Exercise task =
Give every line of the material again, exactly as written.

Extracted data =

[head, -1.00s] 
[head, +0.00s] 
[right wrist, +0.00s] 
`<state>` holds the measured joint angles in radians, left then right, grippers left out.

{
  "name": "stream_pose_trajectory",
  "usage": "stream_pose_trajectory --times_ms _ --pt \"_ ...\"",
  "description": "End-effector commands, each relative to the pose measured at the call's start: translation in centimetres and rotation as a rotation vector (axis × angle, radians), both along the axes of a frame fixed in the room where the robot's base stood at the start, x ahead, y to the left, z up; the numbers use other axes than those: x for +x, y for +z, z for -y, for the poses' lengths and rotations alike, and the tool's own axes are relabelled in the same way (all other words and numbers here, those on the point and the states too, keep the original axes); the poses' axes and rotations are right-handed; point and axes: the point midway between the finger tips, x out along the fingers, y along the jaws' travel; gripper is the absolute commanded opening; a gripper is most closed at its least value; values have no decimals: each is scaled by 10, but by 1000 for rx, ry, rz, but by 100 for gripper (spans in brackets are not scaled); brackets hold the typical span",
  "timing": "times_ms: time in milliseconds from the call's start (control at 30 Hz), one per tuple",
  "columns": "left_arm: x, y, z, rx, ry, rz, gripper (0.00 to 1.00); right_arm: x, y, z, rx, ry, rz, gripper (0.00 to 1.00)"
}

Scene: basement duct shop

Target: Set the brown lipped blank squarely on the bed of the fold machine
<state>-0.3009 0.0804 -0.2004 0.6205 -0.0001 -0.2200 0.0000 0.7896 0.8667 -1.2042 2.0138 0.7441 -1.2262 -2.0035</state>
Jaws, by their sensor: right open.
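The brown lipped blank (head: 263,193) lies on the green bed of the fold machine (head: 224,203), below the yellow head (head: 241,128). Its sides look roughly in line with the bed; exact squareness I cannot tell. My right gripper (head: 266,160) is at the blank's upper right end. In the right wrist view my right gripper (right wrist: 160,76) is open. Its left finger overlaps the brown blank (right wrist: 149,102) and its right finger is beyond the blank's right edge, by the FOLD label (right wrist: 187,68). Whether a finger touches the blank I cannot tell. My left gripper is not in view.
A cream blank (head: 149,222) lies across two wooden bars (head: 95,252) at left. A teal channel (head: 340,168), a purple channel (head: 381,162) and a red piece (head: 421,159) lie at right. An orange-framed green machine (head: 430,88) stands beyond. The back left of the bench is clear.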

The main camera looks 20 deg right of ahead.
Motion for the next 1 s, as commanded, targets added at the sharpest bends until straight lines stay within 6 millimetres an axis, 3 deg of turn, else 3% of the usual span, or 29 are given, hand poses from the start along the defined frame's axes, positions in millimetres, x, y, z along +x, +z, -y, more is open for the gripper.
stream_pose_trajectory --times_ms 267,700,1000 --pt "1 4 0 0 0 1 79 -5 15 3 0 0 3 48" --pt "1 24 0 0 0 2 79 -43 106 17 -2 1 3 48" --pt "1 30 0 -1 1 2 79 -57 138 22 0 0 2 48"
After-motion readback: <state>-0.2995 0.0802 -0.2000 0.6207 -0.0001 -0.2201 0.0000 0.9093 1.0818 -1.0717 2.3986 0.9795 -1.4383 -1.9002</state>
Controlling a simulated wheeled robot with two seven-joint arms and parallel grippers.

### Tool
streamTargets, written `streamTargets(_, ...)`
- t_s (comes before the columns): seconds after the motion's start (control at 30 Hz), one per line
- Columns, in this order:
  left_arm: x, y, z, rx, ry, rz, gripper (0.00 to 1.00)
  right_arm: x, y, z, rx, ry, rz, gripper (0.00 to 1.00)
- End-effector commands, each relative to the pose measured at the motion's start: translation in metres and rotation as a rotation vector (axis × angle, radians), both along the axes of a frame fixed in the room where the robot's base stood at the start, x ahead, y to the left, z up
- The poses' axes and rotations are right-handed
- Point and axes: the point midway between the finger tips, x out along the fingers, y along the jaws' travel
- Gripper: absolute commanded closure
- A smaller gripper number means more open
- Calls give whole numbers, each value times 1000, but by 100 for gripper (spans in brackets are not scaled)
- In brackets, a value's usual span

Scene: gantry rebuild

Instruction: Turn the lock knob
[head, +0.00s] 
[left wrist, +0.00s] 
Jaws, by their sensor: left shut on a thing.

Correct answer =
[head, -1.00s] 
[head, +0.00s] 
[right wrist, +0.00s] 
`<state>` holds the measured joint angles in radians, left then right, grippers left out.

{
  "name": "stream_pose_trajectory",
  "usage": "stream_pose_trajectory --times_ms _ --pt \"_ ...\"",
  "description": "End-effector commands, each relative to the pose measured at the call's start: translation in centimetres and rotation as a rotation vector (axis × angle, radians), both along the axes of a frame fixed in the room where the robot's base stood at the start, x ahead, y to the left, z up; the numbers use other axes than those: x for +x, y for +z, z for -y, for the poses' lengths and rotations alike, and the tool's own axes are relabelled in the same way (all other words and numbers here, those on the point and the states too, keep the original axes); the poses' axes and rotations are right-handed; point and axes: the point midway between the finger tips, x out along the fingers, y along the jaws' travel; gripper is the absolute commanded opening; a gripper is most closed at its least value; values have no decimals: each is scaled by 10, but by 1000 for rx, ry, rz, but by 100 for gripper (spans in brackets are not scaled); brackets hold the typical span",
  "timing": "times_ms: time in milliseconds from the call's start (control at 30 Hz), one per tuple",
  "columns": "left_arm: x, y, z, rx, ry, rz, gripper (0.00 to 1.00); right_arm: x, y, z, rx, ry, rz, gripper (0.00 to 1.00)"
}

Scene: basement duct shop

Target: Set the brown lipped blank squarely on the bed of the fold machine
<state>-0.3009 0.0804 -0.2004 0.6205 -0.0001 -0.2200 0.0000 0.7896 0.8667 -1.2042 2.0138 0.7441 -1.2262 -2.0035</state>
Jaws, by their sensor: right open.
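The brown lipped blank (head: 263,193) lies on the green bed of the fold machine (head: 224,203), below the yellow head (head: 241,128). Its sides look roughly in line with the bed; exact squareness I cannot tell. My right gripper (head: 266,160) is at the blank's upper right end. In the right wrist view my right gripper (right wrist: 160,76) is open. Its left finger overlaps the brown blank (right wrist: 149,102) and its right finger is beyond the blank's right edge, by the FOLD label (right wrist: 187,68). Whether a finger touches the blank I cannot tell. My left gripper is not in view.
A cream blank (head: 149,222) lies across two wooden bars (head: 95,252) at left. A teal channel (head: 340,168), a purple channel (head: 381,162) and a red piece (head: 421,159) lie at right. An orange-framed green machine (head: 430,88) stands beyond. The back left of the bench is clear.

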The main camera looks 20 deg right of ahead.
Motion for the next 1 s, as commanded, targets added at the sharpest bends until straight lines stay within 6 millimetres an axis, 3 deg of turn, else 3% of the usual span, or 29 are given, hand poses from the start along the defined frame's axes, positions in millimetres, x, y, z along +x, +z, -y, more is open for the gripper.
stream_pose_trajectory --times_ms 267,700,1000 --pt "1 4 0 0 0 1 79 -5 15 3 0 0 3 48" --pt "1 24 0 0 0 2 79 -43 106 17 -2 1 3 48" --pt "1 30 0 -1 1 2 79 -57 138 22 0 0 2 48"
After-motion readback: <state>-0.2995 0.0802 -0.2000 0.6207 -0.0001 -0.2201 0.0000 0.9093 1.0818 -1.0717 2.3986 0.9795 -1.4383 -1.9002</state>
Controlling a simulated wheeled robot with two seven-joint arms and parallel grippers.

### Tool
streamTargets, written `streamTargets(_, ...)`
- t_s (comes before the columns): seconds after the motion's start (control at 30 Hz), one per line
- Columns, in this order:
  left_arm: x, y, z, rx, ry, rz, gripper (0.00 to 1.00)
  right_arm: x, y, z, rx, ry, rz, gripper (0.00 to 1.00)
- End-effector commands, each relative to the pose measured at the motion's start: translation in metres and rotation as a rotation vector (axis × angle, radians), both along the axes of a frame fixed in the room where the robot's base stood at the start, x ahead, y to the left, z up
- The poses' axes and rotations are right-handed
- Point and axes: the point midway between the finger tips, x out along the fingers, y along the jaws' travel
- Gripper: absolute commanded closure
- A smaller gripper number means more open
- Calls give whole numbers, each value times 1000, but by 100 for gripper (spans in brackets are not scaled)
- In brackets, a value's usual span

Scene: gantry rebuild

Instruction: Turn the lock knob
[head, +0.00s] 
[left wrist, +0.00s] 
Jaws, by their sensor: left shut on a thing.

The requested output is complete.